Tuesday, May 07, 1996

Fresh

"Looking for the extraordinary, we miss the (much more extraordinary) ordinary world." (Joan Tollifson, Bare-bones Meditation)

I was remembering last night something I once read about how anything we perceive is really just our mind expressing itself as that thing. Not our small, rather peevish minds, but our Big Mind (otherwise known as the universe).

For example, the chair you're sitting on right now is not just a chair, a separate thing that exists independently of you. It is that, of course--that's our usual perception--but it can also be seen as something more vital and dynamic, something intricately connected with you. Just as you are the universe expressing itself as you, a chair is the universe expressing itself as a chair. Both you and the chair are simply the universe expressing itself in different ways.
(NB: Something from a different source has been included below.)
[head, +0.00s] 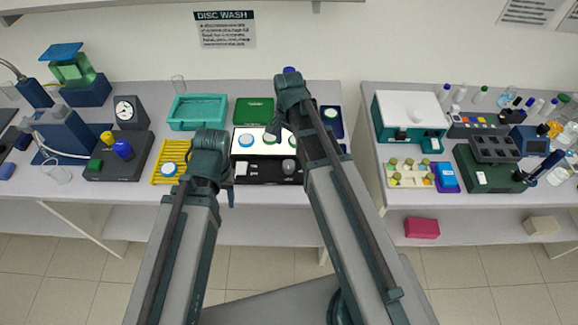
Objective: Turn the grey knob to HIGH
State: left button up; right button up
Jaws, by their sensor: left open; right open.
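The grey knob (289,167) is on the black front panel of a lit box (262,171) at the middle of the left bench. Its pointer setting and any HIGH label are too small to read. My left gripper (231,193) is open and empty, in front of the box's left end and left of the knob. My right gripper (271,136) is open over the box's white lit top, behind and left of the knob. Its fingers are small and partly hidden by my wrist. Neither gripper appears to touch the knob.
White-and-blue discs (246,140) lie on the lit top. A yellow rack (169,162) stands to the left, with a teal tray (198,112) behind it. A green mat (254,111) lies behind the box. A gap separates the right bench (372,165).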

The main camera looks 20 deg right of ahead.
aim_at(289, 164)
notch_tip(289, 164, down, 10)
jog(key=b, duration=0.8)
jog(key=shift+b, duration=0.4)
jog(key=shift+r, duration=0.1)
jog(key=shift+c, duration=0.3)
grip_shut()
This point of view is nothing new to me, not intellectually anyway, but last night I actually experienced things from that perspective for awhile. Suddenly common objects in my apartment took on a new and unexpected fascination: Ah, a lampshade! Look! This glass door knob, the smooth feel of it! I couldn't sleep for a long time because I wanted to explore every last object in my bedroom. It was as if I were seeing it all for the first time.
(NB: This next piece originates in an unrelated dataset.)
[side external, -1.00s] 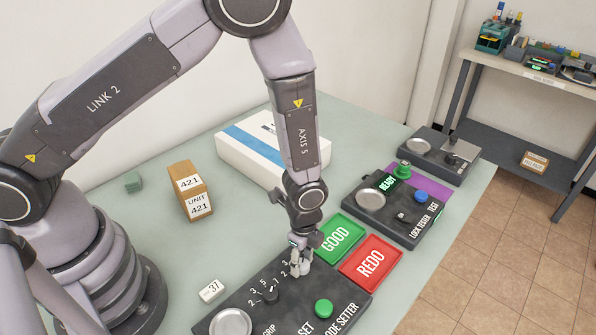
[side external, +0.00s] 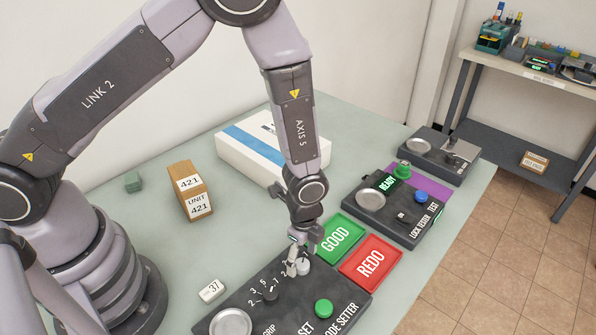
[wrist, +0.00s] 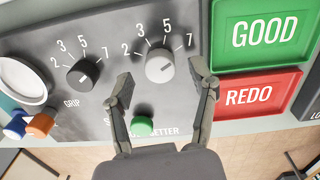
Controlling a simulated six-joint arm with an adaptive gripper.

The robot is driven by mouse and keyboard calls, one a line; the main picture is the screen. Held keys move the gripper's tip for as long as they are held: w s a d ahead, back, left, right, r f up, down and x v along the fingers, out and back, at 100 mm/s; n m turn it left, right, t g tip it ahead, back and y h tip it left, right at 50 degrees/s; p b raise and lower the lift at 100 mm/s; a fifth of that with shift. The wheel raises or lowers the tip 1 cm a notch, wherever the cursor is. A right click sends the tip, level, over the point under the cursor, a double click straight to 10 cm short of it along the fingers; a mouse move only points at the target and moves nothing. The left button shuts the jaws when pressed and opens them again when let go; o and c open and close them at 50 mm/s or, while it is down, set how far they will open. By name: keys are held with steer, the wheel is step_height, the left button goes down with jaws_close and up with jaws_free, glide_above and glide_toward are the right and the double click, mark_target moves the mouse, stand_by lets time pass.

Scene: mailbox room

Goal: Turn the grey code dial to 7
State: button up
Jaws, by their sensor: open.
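The grey code dial (wrist: 160,66) stands on the dark code setter panel (side external: 262,285), with the marks 2, 3, 5 and 7 around it. I cannot tell surely which mark its pointer faces. My gripper (wrist: 161,80) is open, one finger on each side of the grey dial, with gaps showing between fingers and dial. In the side view my gripper (side external: 295,262) is low over the panel, and the grey dial (side external: 304,266) shows partly beside a finger. A black grip dial (wrist: 83,75) with the same marks sits to the left.
A green SET button (wrist: 142,126) is below the grey dial. The green GOOD tray (side external: 337,238) and red REDO tray (side external: 370,263) are right of the panel. A round metal dish (side external: 231,323) is at its left end. A white tag marked 37 (side external: 212,290) lies beside it.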

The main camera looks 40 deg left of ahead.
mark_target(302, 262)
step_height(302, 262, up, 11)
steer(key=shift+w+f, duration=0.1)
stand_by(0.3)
I think this is how infants must perceive the world: everything is a source of fascination because it is all fresh, spontaneously arising out of each moment. As grownups, we tend to see things as stable entities, existing in the past, and thus we take them for granted. We see the same desk day after day and soon we don't notice the desk at all.

But it is not the same desk day after day. It is your mind expressing itself as a desk in the very instant that you perceive it. In that moment, both you and the desk arise together from some boundless void where all things exist only in potential.
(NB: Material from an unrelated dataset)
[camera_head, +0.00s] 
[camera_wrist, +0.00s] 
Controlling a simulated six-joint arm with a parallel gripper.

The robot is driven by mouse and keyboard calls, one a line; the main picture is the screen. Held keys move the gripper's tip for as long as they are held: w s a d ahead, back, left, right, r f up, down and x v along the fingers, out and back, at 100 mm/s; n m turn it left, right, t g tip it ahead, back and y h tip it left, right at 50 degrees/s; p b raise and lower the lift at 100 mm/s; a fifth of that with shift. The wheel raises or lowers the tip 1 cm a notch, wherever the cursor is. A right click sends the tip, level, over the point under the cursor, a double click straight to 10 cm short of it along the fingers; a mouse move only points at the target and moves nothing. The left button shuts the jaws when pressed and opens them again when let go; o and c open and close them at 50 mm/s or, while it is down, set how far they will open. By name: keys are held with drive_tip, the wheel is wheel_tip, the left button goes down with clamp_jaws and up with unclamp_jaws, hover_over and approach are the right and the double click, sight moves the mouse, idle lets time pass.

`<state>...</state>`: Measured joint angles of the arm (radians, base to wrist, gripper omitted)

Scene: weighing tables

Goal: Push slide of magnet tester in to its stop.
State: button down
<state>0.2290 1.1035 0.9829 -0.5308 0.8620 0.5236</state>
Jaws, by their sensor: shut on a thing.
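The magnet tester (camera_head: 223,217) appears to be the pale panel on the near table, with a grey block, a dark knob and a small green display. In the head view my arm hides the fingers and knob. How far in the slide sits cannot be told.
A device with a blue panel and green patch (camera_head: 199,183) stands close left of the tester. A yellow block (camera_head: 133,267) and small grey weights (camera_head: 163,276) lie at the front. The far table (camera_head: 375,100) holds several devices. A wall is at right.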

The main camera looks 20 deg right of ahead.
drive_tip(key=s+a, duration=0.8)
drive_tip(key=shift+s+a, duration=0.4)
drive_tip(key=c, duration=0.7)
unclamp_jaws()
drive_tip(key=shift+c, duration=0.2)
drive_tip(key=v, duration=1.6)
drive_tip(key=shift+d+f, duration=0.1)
It isn't as though you can separate the desk from your perception of it. There may or may not be a desk out there in some possible objective universe: we'll never know. All we can know is the desk that we perceive, and that desk is our mind itself. It doesn't exist "in" our minds, because there is no separate entity "mind" and "desk." There is just the mind-as-desk, the mind-as-you.

Ultimately, there is neither you nor desk but just mind, and it flowers as "seeing" or "touching" or "perceiving." Have you noticed that when you fall in love, deeply in love with someone, the experience is so immense that (at times) there ceases to be a "you" independent of a "beloved" but just this ??? -- moving, humming experience of "loving?"

That same perspective is available to us in everyday matters. It's easy to appreciate it with powerful and intense emotions, but it resides just as much in the ordinary experience of our day to day lives. It's just a matter of attending to it.

When we are eating lunch, there is just eating. When we are sitting at our desk, there is just sitting.

Outside, it is raining. In here, it is writing. Soon it will be sleeping.